— Start Provided data —

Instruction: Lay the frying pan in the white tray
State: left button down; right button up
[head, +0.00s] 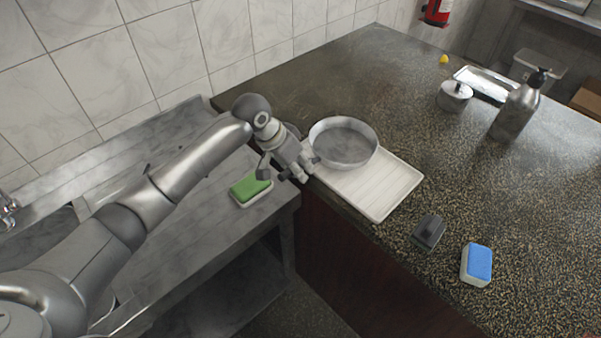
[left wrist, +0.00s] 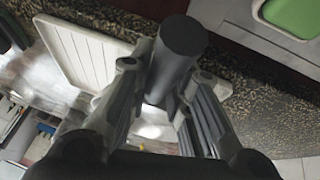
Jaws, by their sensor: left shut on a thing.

— End Provided data —

▸ Exercise: Reproduce, word for word, every line from the one that contains "[left wrist, +0.00s]" to the end of the data, including both ends; omit all pictures.

▸ Answer to the problem:
[left wrist, +0.00s] 
Jaws, by their sensor: left shut on a thing.

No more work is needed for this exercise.